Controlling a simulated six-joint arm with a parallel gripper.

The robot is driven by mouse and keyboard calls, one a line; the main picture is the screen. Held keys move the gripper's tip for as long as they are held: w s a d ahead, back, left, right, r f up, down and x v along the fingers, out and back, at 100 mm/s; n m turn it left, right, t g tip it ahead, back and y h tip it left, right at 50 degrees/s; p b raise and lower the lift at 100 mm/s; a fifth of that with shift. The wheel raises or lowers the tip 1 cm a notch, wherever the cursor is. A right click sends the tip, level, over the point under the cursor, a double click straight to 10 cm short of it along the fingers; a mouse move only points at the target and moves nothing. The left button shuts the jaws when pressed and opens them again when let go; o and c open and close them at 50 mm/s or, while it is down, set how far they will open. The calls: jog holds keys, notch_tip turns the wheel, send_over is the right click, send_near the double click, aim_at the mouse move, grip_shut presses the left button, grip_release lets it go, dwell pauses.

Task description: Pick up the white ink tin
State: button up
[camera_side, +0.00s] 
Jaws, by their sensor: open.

(WHAT YOU HAVE TO DO) The listing above should be transcribed in full, exactly as written.

(RESPONSE BELOW)
Controlling a simulated six-joint arm with a parallel gripper.

The robot is driven by mouse and keyboard calls, one a line; the main picture is the screen. Held keys move the gripper's tip for as long as they are held: w s a d ahead, back, left, right, r f up, down and x v along the fingers, out and back, at 100 mm/s; n m turn it left, right, t g tip it ahead, back and y h tip it left, right at 50 degrees/s; p b raise and lower the lift at 100 mm/s; a fifth of that with shift. The wheel raises or lowers the tip 1 cm a notch, wherever the cursor is. A right click sends the tip, level, over the point under the cursor, a double click straight to 10 cm short of it along the fingers; a mouse move only points at the target and moves nothing. The left button shuts the jaws when pressed and opens them again when let go; o and c open and close them at 50 mm/s or, while it is down, set how far they will open. The calls: jog holds keys, notch_tip turns the wheel, send_over is the right click, send_near the double click, aim_at the mouse move, grip_shut presses the left button, grip_release lets it go, dwell pauses.

Task description: Pick up the white ink tin
State: button up
[camera_side, +0.00s] 
Jaws, by their sensor: open.

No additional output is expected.